* **DATASET SECTION**

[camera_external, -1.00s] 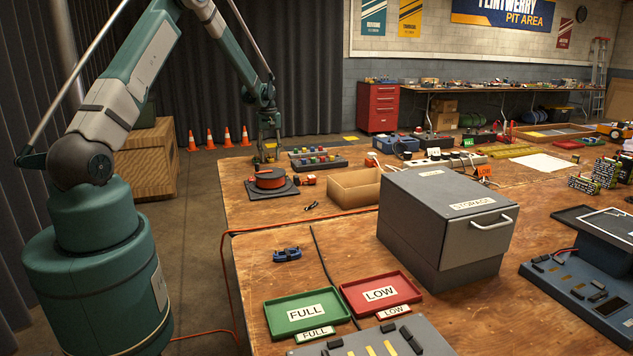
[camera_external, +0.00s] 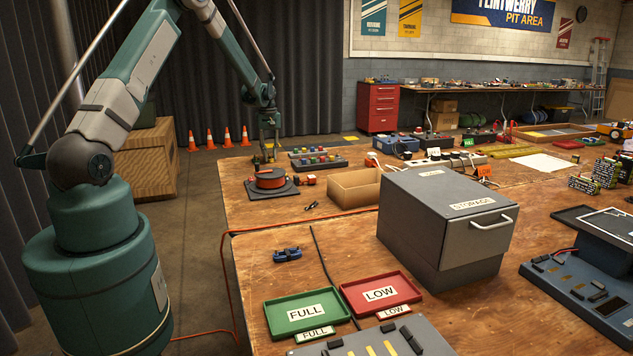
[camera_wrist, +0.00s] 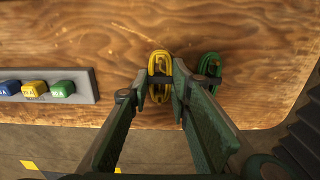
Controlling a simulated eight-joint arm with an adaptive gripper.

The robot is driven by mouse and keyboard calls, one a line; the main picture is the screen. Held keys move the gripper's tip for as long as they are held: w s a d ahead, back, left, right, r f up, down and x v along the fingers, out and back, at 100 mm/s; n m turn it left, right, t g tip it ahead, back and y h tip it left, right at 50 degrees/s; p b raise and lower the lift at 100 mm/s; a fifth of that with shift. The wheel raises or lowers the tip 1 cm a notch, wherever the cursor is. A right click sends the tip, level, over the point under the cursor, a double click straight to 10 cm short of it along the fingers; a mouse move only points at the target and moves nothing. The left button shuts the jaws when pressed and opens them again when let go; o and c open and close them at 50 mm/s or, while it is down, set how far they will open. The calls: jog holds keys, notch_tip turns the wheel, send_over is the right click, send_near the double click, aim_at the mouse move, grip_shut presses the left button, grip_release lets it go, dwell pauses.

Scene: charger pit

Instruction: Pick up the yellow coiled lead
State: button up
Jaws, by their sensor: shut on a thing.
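The yellow coiled lead (camera_wrist: 160,66) lies between the fingers of my gripper (camera_wrist: 165,92) in the wrist view, near the table edge. My gripper is shut on it, one finger on each side. In the external view my gripper (camera_external: 269,155) is low at the far left edge of the table, and the lead is too small and hidden there to make out. A green coiled lead (camera_wrist: 210,66) lies just right of my right finger in the wrist view. Whether the yellow lead is clear of the table cannot be told.
A grey rack of coloured blocks (camera_wrist: 80,86) lies left of my gripper in the wrist view. In the external view a red-orange reel (camera_external: 270,179), an open cardboard box (camera_external: 345,200) and a grey storage box (camera_external: 410,225) stand on the table. The table edge is close by.

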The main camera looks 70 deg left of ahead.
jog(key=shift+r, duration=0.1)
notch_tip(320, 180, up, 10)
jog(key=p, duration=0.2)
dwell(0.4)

* **DIRECTIONS**
Among the lines of the data above, count those holding "button" and state only the number.

* **EXPECTED ANSWER**
2